>>>

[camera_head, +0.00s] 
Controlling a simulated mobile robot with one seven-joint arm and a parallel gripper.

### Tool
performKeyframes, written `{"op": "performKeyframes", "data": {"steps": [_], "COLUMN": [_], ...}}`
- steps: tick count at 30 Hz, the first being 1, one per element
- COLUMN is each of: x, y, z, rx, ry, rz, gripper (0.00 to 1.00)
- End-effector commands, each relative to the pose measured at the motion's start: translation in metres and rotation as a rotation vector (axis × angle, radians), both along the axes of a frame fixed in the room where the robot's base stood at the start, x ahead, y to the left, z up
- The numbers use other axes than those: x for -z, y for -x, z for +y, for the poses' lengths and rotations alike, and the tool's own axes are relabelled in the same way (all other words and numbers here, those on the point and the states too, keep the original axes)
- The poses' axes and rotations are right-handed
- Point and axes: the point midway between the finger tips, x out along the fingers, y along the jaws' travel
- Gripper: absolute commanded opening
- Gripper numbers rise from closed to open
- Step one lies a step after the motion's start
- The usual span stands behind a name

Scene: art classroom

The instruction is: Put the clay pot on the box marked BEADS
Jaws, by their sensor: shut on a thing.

<<<

▶ What you need to do
Copy out every line from the material above in which the word "point" appears.

▶ Final result
- The numbers use other axes than those: x for -z, y for -x, z for +y, for the poses' lengths and rotations alike, and the tool's own axes are relabelled in the same way (all other words and numbers here, those on the point and the states too, keep the original axes)
- Point and axes: the point midway between the finger tips, x out along the fingers, y along the jaws' travel

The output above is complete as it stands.